The letter to Philemon, which formed our second reading today, is an illustration of one early Christian who is asked to do just that. Philemon has a slave called Onesimus who has either run away or been sent away. Somehow he’s found his way to St Paul, and Onesimus has become a Christian himself. But now what? Paul can’t keep him; he’s in prison. But he is obviously anxious about sending him back. Roman heads of households, like Philemon, had the power of life and death over their slaves. Philemon would be entitled in law to punish Onesimus, even to kill him, but Paul wants him not only to accept Onesimus back again, but to accept him as a brother in Christ, not as a slave. It might seem obviously right to us, but it would have been a big ask at the time. What would Philemon’s peers have made of this, slave owning, well-to-do men like himself? What if it gave their slaves ideas above  their station, incited them to run away or rebel?
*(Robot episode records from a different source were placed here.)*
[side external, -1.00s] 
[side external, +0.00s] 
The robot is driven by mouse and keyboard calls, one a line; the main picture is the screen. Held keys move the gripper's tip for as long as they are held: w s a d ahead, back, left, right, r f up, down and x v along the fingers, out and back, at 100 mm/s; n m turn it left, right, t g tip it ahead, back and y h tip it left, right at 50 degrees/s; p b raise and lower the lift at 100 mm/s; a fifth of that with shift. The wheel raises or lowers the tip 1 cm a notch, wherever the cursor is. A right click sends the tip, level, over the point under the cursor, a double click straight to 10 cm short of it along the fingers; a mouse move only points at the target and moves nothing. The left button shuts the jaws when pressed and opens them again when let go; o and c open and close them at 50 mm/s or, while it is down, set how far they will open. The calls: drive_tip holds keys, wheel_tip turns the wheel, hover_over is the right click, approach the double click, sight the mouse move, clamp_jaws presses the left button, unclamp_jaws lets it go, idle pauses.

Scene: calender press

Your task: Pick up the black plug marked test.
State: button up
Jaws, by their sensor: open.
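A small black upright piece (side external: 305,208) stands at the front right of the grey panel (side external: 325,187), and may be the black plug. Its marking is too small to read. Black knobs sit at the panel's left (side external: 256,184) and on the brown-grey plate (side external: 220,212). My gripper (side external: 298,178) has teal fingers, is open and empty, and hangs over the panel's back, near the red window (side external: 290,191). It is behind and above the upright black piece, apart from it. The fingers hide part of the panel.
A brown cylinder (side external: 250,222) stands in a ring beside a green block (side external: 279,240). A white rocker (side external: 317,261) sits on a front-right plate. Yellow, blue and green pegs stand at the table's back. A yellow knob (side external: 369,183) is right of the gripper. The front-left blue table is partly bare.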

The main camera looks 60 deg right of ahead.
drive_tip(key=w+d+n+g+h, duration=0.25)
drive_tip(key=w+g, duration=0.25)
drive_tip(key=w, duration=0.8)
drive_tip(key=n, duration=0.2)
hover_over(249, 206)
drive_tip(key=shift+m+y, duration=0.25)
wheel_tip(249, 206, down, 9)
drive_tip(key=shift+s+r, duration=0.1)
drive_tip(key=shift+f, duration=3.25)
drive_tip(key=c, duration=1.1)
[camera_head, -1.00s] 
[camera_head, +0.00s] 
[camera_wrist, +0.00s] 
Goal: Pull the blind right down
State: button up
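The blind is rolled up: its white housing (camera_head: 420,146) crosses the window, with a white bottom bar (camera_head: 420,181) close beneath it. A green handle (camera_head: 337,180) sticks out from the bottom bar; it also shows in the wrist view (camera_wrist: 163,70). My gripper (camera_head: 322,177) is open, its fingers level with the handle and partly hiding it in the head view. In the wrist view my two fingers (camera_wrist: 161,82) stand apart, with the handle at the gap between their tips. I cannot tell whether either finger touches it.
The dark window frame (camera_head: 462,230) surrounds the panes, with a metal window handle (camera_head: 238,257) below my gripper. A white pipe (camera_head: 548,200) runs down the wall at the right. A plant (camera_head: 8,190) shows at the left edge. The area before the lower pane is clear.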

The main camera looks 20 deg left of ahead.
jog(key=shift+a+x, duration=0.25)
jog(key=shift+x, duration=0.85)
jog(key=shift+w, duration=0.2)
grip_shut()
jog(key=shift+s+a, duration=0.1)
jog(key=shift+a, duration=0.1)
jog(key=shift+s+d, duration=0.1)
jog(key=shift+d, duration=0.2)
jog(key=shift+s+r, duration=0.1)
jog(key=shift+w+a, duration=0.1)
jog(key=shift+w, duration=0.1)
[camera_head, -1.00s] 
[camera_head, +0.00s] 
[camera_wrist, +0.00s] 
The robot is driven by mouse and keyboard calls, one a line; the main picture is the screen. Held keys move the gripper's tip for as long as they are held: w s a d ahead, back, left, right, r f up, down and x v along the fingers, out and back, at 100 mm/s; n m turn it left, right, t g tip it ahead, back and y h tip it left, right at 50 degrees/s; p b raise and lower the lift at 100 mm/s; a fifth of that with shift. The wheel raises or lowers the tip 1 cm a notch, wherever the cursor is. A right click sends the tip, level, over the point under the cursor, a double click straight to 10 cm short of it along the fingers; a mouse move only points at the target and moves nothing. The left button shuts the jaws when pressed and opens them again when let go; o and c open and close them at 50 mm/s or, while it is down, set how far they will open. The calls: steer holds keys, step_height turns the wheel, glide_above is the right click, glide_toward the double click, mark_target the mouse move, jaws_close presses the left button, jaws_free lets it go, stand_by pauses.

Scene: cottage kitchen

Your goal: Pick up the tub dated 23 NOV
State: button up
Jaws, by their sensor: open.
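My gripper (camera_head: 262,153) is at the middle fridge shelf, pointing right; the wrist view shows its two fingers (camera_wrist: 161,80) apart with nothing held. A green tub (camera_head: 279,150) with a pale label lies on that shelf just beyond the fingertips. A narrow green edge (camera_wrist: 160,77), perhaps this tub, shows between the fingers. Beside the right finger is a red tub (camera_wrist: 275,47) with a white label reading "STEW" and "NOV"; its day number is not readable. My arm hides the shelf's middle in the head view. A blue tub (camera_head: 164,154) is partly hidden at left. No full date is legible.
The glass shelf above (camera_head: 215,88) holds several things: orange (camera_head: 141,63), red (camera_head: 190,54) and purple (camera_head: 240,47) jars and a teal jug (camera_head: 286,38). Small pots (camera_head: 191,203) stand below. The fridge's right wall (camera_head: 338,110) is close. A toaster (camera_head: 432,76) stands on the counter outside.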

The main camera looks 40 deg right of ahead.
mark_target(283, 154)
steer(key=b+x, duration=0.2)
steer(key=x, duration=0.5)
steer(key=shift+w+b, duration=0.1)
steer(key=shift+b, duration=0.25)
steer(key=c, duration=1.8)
What about the financial implications – the economics of the ancient world depended on the vast army of unpaid slave labour.

Philemon has to make a choice, and though it might seem an easy, obvious one to us, it wasn’t for him, and might have profound consequences. We don’t know what happened next, whether he did as Paul asked or not. It would be fascinating to discover.
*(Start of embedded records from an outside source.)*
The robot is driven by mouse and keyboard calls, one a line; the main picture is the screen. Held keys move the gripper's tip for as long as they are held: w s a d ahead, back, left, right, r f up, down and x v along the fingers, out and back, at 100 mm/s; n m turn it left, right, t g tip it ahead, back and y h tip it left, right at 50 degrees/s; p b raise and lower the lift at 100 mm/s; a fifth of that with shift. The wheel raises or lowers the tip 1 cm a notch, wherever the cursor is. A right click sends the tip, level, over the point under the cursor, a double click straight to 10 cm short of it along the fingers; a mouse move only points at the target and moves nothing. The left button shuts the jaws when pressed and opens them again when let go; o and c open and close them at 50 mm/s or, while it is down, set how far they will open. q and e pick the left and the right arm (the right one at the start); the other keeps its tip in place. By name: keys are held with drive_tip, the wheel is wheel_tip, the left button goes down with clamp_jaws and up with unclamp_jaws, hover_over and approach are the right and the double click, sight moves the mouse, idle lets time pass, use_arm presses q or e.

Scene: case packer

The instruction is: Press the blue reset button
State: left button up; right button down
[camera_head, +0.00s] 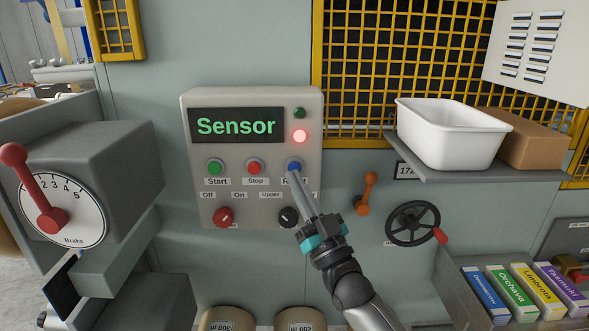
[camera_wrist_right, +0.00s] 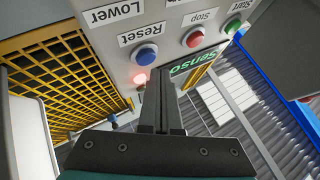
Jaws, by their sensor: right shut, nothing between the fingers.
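The blue reset button (camera_head: 294,166) sits on the grey control panel (camera_head: 254,150), right of the red Stop button (camera_head: 254,167) and green Start button (camera_head: 215,167). My right gripper (camera_head: 298,180) is shut and empty, its tips just below the blue button and partly covering the Reset label. In the right wrist view the blue button (camera_wrist_right: 147,54) shows above my shut fingers (camera_wrist_right: 160,80), slightly left of their tips. I cannot tell whether the tips touch the panel. The display reads "Sensor" and a red lamp (camera_head: 300,136) glows. My left gripper is not in view.
A red knob (camera_head: 223,217) and a black knob (camera_head: 288,217) sit below the buttons. An orange lever (camera_head: 367,193) and a black handwheel (camera_head: 413,223) are to the right. A white bin (camera_head: 450,135) stands on a shelf. A brake box (camera_head: 95,165) juts out at left.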

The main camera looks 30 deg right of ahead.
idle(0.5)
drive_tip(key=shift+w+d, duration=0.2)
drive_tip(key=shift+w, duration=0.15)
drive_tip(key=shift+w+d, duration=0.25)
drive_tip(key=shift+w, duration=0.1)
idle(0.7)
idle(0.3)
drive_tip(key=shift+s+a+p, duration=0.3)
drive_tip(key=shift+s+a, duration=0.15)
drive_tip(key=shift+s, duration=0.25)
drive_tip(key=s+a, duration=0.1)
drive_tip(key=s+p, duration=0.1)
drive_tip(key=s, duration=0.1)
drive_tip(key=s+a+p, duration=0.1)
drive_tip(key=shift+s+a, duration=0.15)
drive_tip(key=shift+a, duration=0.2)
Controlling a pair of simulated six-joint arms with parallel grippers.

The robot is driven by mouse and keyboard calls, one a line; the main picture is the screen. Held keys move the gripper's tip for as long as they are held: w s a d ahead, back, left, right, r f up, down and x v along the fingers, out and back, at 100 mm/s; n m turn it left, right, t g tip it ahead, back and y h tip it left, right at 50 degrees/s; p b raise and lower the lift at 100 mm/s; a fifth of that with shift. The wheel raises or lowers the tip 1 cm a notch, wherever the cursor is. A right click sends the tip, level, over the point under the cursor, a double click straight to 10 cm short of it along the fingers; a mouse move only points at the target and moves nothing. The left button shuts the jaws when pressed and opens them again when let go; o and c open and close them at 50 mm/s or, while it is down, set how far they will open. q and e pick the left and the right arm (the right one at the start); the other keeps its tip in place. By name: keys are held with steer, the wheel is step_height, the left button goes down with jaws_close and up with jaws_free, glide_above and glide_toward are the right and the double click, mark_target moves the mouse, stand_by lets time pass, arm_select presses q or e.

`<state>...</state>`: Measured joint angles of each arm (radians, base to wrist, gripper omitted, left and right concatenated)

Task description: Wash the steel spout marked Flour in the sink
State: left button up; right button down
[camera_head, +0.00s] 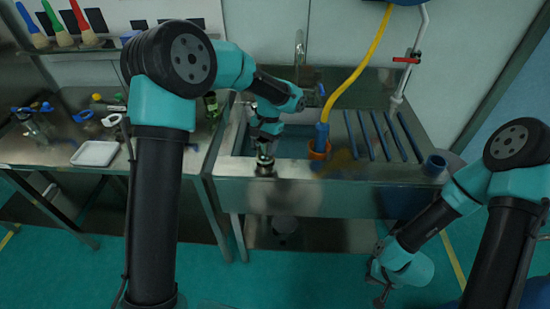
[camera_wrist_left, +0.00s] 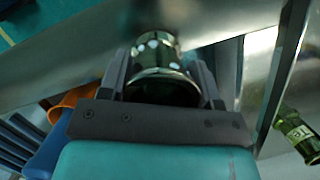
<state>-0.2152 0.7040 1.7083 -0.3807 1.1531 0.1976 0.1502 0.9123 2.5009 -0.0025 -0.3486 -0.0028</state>
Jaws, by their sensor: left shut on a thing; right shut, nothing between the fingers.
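My left gripper (camera_head: 266,147) is shut on a shiny steel spout (camera_head: 264,168) at the front rim of the sink (camera_head: 292,147). In the left wrist view the spout (camera_wrist_left: 158,55) sits between the two fingers, its round flange towards the palm. No Flour marking can be read on it. Whether it touches the rim cannot be told. The tap (camera_head: 299,47) stands at the back of the sink. My right gripper (camera_head: 381,292) is shut and empty, low in front of the counter at the lower right.
A yellow hose (camera_head: 357,72) runs down to an orange cup-like fitting (camera_head: 319,151) in the sink's right part. Several blue bars (camera_head: 382,136) lie on the drainboard, with a blue cup (camera_head: 434,165) at its end. A white tray (camera_head: 95,153) and a green bottle (camera_head: 211,104) stand left.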

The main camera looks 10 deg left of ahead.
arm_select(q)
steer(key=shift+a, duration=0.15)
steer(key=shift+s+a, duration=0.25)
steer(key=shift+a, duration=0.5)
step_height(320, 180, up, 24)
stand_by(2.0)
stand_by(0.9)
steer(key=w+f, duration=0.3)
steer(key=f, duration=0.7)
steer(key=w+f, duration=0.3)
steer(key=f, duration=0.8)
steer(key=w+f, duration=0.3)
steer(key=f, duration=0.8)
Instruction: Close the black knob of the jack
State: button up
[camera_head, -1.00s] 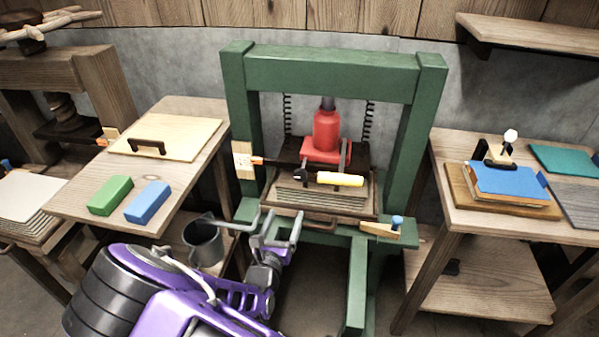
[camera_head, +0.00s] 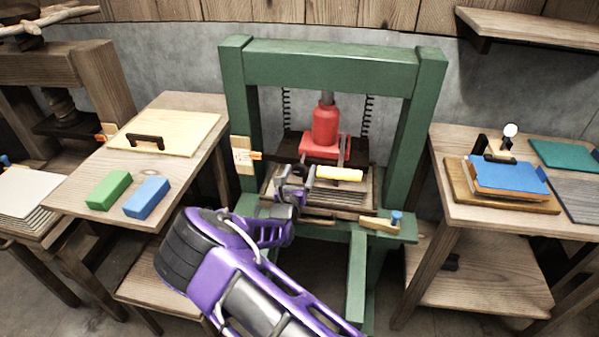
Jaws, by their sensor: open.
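The red jack (camera_head: 326,128) stands upright on a red base (camera_head: 325,148) inside the green press frame (camera_head: 330,72). A lever with a yellow handle (camera_head: 340,174) lies in front of the jack. My gripper (camera_head: 293,172) is open at the front of the press, just left of the yellow handle. It is at the place of the small black knob, which the fingers now largely cover. I cannot tell whether the fingers touch the knob.
A stack of boards (camera_head: 345,192) lies under the lever. The left table holds a green block (camera_head: 109,190), a blue block (camera_head: 147,196) and a handled board (camera_head: 185,133). A right table (camera_head: 470,220) carries a blue-topped stack (camera_head: 508,178).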

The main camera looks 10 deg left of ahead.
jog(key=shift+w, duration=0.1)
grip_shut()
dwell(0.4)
Christians throughout the ages have faced similar dilemmas. During my sabbatical researches into saints I came across many who had had to step out of the niches their society expected them to occupy, to swim against the tide, and who paid the price for it –Santa Rosalia of Palermo was typical. She was a twelfth century Christian nobleman’s daughter who felt called to become a hermit, praying in solitude. Her family were horrified. They had a marriage planned for her, which would enhance their power and secure their dynasty. In her society women, especially noble ones, didn’t expect to have a choice about whether or whom they married. But Rosalia was determined. She ran away into the mountains that surrounded Palermo, and made her home, her hermitage, in the caves there, moving from one to another to hide from them.
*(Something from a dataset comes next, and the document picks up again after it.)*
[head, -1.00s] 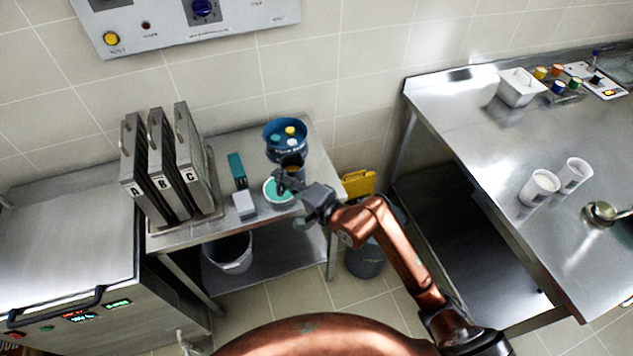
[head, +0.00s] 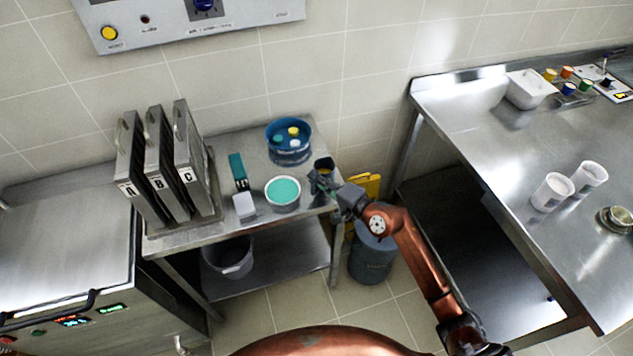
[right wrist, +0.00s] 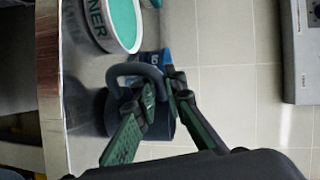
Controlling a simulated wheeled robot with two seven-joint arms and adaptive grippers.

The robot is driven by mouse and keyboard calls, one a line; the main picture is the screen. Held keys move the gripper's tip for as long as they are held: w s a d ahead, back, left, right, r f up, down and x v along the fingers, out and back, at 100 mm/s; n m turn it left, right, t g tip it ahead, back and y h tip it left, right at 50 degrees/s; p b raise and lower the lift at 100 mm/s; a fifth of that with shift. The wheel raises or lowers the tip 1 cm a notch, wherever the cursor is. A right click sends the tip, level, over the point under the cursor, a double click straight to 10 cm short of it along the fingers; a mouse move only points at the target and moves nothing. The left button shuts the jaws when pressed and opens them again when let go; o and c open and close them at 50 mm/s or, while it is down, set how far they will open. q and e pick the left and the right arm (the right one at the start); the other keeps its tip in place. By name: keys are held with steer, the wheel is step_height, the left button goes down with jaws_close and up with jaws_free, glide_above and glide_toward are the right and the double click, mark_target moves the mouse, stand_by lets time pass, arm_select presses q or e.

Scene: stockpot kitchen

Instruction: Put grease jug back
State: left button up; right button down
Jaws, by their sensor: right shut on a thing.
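In the right wrist view the jug's dark handle (right wrist: 132,70) shows between the gripper's green-padded fingers (right wrist: 156,100). I cannot tell whether the jug touches the tabletop. My left gripper is not in view.
A blue tub (head: 289,152) with coloured caps and a teal-topped tub (head: 283,193) stand left of the jug. A teal-and-white item (head: 242,185) lies beside them. Filter panels A, B, C (head: 160,165) stand in a rack. A grey bin (head: 372,258) and yellow object (head: 364,185) are right of the table.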

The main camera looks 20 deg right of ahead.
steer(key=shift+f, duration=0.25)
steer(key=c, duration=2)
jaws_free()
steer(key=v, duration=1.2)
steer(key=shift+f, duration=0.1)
It wasn’t until many centuries later that her bones were discovered, and miracles began to be attributed to her, but whether Rosalia’s afterlife as a miraculous healer is true or not, her first life, as a religious fugitive from a forced marriage is entirely likely. It’s a feature of many saints’ stories. Women who felt called to a religious life, to ministry, to study, to prayer – to anything other than marrying and having children to further their families’ interests - often paid a very high price for it, as they still do in some communities. The stories of early female saints, and many male ones too, are stories of resistance to the political and economic demands of their society. For men too there were often tough choices, refusing to fight for an unjust cause, rejecting their families’ pressures to gain or maintain status and wealth. The stories, of the saints, I discovered, are stories of people who were prepared to be changed by their faith, to learn, to be disciples, not just travelling with Jesus as long as it suited them, like the crowds in the Gospel story, but in it for life.

Today the pressures on us to conform are usually far less stark, but they can be just as powerful because they are so insidious. We fall into step with our friends, agreeing with their opinions even if we think they’re wrong privately, because we fear losing their friendship if we challenge them. We do what others want us to do because we don’t want to look uncooperative or uncaring, even if we don’t think it is the right thing for them or for us. We follow the train tracks laid down by our class or social group, because we can’t imagine our lives if we didn’t.

And does it really matter? Yes, says Moses, in our first reading. It does. In fact, it can be a life and death decision, not always physically, but certainly spiritually, both for us and for those our decisions affect. Moses was speaking to the ex-slaves who he had led out of Egypt. They were on the brink of entering the Promised Land, but how would they live when they got there? Would they remember the lessons they’d learned in the wilderness about the kind of society God wanted them to be, a society where there was love and respect and care for the poor and oppressed, as they had once been? It all depended on who they looked to for guidance. Would they fall in with the societies around them, who, let it be said, practiced child sacrifice amongst other things? Or would they keep their eyes on the God who had rescued them from oppression and faithfully nurtured and cared for them in the wilderness?

It’s up to you, said Moses. However great a leader he was, he knew that this next bit was out of his control, out of the control of any leader, just as it is today; no one can make anyone else do anything.  Every one of us shapes the society we live in day by day by our own decisions, our own choices, our own acts, however small they seem. When we stay silent in the face of injustice, prejudice and hatred, we choose death, not only for ourselves but for our communities. When we choose the cheapest deal rather than the fairest, we choose death, not only for ourselves, but for workers we’ll never see in nations far away, and maybe even for the ecosystem we all depend on. When we demonise others because they’re different from us, we choose death, not only for ourselves, but for any chance of a peaceful future for the world.

“Happy are they who have not walked in the counsel of the wicked” says Psalm 1. Of course, the right path isn’t always obvious, and people may legitimately differ on how to get to where we need to be, but today’s readings call us at least to ask whose counsel we are listening to, what pressures we are giving in to. They call us to be aware of the choices we’re making and take responsibility for them, so we can count the cost, and be ready to pay it.

We might prefer to hear something comforting and escapist this week, with so much chaos and confusion around us, but these passages don’t offer us that option. Along with their challenge, though, comes a glorious invitation; to be that tree standing by the waterside, to sink our roots deep into the soil of God’s love, to let our roots be watered by his Spirit, so that we can stand firm in times of trouble, and be fruitful whatever happens.